**Provided entries:**
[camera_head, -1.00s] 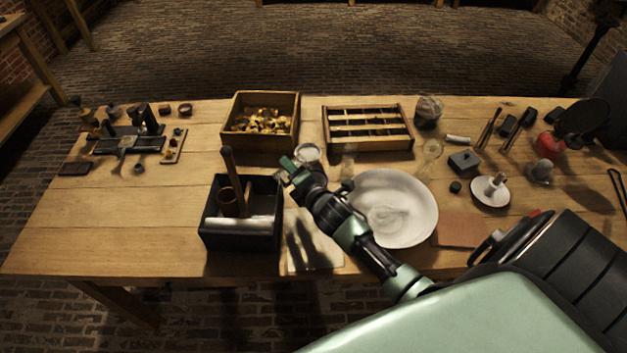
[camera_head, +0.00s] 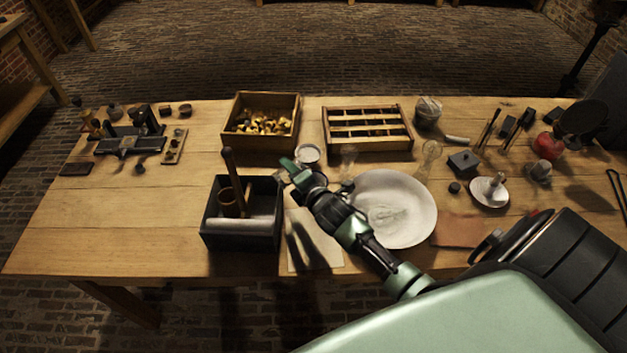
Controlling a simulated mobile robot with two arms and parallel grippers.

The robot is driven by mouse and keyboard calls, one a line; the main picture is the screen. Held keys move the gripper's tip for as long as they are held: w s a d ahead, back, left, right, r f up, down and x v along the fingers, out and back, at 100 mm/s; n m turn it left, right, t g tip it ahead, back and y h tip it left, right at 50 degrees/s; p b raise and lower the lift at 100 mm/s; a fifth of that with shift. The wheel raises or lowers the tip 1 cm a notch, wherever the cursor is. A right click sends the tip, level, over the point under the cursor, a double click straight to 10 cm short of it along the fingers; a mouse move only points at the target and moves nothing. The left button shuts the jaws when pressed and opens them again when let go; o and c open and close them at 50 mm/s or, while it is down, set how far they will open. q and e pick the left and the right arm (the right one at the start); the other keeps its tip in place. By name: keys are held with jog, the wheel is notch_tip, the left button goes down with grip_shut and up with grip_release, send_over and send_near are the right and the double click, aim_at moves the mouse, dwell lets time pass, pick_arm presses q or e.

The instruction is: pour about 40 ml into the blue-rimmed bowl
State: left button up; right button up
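A wide white bowl (camera_head: 412,228) stands at the middle front of the table. I cannot make out a blue rim on it. My right arm reaches in from the lower right across the bowl's left side. My right gripper (camera_head: 286,170) is left of the bowl, above the table by the black box. Its fingers point left; whether they are open or shut on something is not clear. A small round glass vessel with a pale top (camera_head: 308,153) stands just behind the gripper, partly hidden by it. A clear glass (camera_head: 348,160) stands behind the bowl. My left gripper is not in view.
A black box (camera_head: 240,240) with a rod and roll is left of the gripper. A wooden box of brass pieces (camera_head: 262,146) and a slotted rack (camera_head: 369,145) stand behind. A clear glass (camera_head: 430,152) and a small saucer (camera_head: 490,198) are at right. The left front table is clear.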

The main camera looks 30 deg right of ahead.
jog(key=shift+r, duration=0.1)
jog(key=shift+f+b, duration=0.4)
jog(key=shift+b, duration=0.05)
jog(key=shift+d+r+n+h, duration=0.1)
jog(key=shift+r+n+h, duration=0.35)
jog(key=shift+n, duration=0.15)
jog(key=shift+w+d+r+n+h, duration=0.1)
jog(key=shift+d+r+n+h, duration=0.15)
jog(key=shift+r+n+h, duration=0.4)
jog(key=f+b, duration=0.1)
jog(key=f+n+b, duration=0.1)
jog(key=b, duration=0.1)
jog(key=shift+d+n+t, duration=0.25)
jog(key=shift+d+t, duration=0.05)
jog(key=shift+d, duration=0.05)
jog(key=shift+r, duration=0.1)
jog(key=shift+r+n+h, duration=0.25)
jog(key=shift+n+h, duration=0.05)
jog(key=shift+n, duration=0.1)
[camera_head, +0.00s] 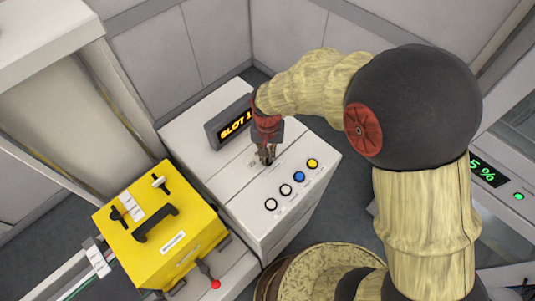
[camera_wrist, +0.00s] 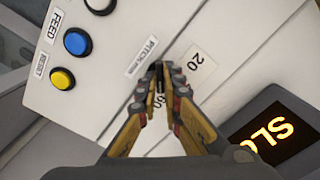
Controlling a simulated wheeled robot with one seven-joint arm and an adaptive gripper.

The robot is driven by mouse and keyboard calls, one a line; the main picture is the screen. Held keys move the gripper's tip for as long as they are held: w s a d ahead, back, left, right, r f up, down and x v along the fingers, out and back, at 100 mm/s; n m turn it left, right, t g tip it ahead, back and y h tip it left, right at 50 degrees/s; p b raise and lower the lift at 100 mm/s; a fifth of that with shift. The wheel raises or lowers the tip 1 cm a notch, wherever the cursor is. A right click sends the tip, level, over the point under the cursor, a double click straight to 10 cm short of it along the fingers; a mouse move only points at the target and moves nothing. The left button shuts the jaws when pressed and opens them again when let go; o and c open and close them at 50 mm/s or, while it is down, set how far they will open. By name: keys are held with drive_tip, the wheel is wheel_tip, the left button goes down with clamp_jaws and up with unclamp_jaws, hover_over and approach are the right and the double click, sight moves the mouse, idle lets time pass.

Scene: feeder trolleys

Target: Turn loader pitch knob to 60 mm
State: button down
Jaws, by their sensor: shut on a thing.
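The loader is a white cabinet (camera_head: 240,190) with a sloped top. Its pitch knob (camera_wrist: 158,78) is a small dark piece in the wrist view, beside the label "PITCH mm" (camera_wrist: 145,58). A "20" plate (camera_wrist: 197,60) lies to its right, and a "60" marking shows partly below it, between my fingers. My gripper (camera_wrist: 160,80) is shut on the knob, one finger on each side. The knob's pointer direction cannot be made out. In the head view my gripper (camera_head: 266,156) reaches down to the cabinet top and mostly hides the knob.
A blue button (camera_head: 299,177), a yellow button (camera_head: 312,163) and two pale buttons line the cabinet's front edge. A dark "SLOT" display (camera_head: 230,128) stands behind my gripper. A yellow feeder box (camera_head: 190,245) with a black handle stands to the left. Grey walls close the back.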

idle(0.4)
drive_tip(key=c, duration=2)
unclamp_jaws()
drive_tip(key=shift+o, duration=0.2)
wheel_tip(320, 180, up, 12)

**What is required:**
Set down every record once more, word for word, without pictures.

**Result for this task:**
[camera_head, -1.00s] 
[camera_head, +0.00s] 
Controlling a simulated mobile robot with two arms and parallel grippers.

The robot is driven by mouse and keyboard calls, one a line; the main picture is the screen. Held keys move the gripper's tip for as long as they are held: w s a d ahead, back, left, right, r f up, down and x v along the fingers, out and back, at 100 mm/s; n m turn it left, right, t g tip it ahead, back and y h tip it left, right at 50 degrees/s; p b raise and lower the lift at 100 mm/s; a fifth of that with shift. The wheel raises or lowers the tip 1 cm a notch, wherever the cursor is. A right click sends the tip, level, over the point under the cursor, a double click straight to 10 cm short of it along the fingers; a mouse move only points at the target and moves nothing. The left button shuts the jaws when pressed and opens them again when let go; o and c open and close them at 50 mm/s or, while it is down, set how far they will open. q and e pick the left and the right arm (the right one at the start); the other keeps its tip in place. By name: keys are held with jog, the wheel is notch_tip, the left button goes down with grip_shut and up with grip_release, send_over and send_near are the right and the double click, aim_at moves the mouse, dwell lets time pass, pick_arm presses q or e.

The instruction is: pour about 40 ml into the blue-rimmed bowl
State: left button up; right button up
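A wide white bowl (camera_head: 412,228) stands at the middle front of the table. I cannot make out a blue rim on it. My right arm reaches in from the lower right across the bowl's left side. My right gripper (camera_head: 286,170) is left of the bowl, above the table by the black box. Its fingers point left; whether they are open or shut on something is not clear. A small round glass vessel with a pale top (camera_head: 308,153) stands just behind the gripper, partly hidden by it. A clear glass (camera_head: 348,160) stands behind the bowl. My left gripper is not in view.
A black box (camera_head: 240,240) with a rod and roll is left of the gripper. A wooden box of brass pieces (camera_head: 262,146) and a slotted rack (camera_head: 369,145) stand behind. A clear glass (camera_head: 430,152) and a small saucer (camera_head: 490,198) are at right. The left front table is clear.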

The main camera looks 30 deg right of ahead.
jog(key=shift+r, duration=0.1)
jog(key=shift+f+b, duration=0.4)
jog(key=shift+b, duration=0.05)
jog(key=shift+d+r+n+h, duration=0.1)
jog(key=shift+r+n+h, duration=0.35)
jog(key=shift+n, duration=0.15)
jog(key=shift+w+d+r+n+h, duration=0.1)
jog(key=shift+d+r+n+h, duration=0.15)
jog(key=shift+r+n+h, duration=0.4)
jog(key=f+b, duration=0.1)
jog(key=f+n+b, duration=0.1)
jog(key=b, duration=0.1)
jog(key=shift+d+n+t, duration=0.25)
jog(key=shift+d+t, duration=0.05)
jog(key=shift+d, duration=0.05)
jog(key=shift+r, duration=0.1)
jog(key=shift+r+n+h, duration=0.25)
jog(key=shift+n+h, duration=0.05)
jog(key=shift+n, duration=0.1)
[camera_head, +0.00s] 
[camera_wrist, +0.00s] 
Controlling a simulated wheeled robot with one seven-joint arm and an adaptive gripper.

The robot is driven by mouse and keyboard calls, one a line; the main picture is the screen. Held keys move the gripper's tip for as long as they are held: w s a d ahead, back, left, right, r f up, down and x v along the fingers, out and back, at 100 mm/s; n m turn it left, right, t g tip it ahead, back and y h tip it left, right at 50 degrees/s; p b raise and lower the lift at 100 mm/s; a fifth of that with shift. The wheel raises or lowers the tip 1 cm a notch, wherever the cursor is. A right click sends the tip, level, over the point under the cursor, a double click straight to 10 cm short of it along the fingers; a mouse move only points at the target and moves nothing. The left button shuts the jaws when pressed and opens them again when let go; o and c open and close them at 50 mm/s or, while it is down, set how far they will open. By name: keys are held with drive_tip, the wheel is wheel_tip, the left button goes down with clamp_jaws and up with unclamp_jaws, hover_over and approach are the right and the double click, sight moves the mouse, idle lets time pass.

Scene: feeder trolleys

Target: Turn loader pitch knob to 60 mm
State: button down
Jaws, by their sensor: shut on a thing.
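The loader is a white cabinet (camera_head: 240,190) with a sloped top. Its pitch knob (camera_wrist: 158,78) is a small dark piece in the wrist view, beside the label "PITCH mm" (camera_wrist: 145,58). A "20" plate (camera_wrist: 197,60) lies to its right, and a "60" marking shows partly below it, between my fingers. My gripper (camera_wrist: 160,80) is shut on the knob, one finger on each side. The knob's pointer direction cannot be made out. In the head view my gripper (camera_head: 266,156) reaches down to the cabinet top and mostly hides the knob.
A blue button (camera_head: 299,177), a yellow button (camera_head: 312,163) and two pale buttons line the cabinet's front edge. A dark "SLOT" display (camera_head: 230,128) stands behind my gripper. A yellow feeder box (camera_head: 190,245) with a black handle stands to the left. Grey walls close the back.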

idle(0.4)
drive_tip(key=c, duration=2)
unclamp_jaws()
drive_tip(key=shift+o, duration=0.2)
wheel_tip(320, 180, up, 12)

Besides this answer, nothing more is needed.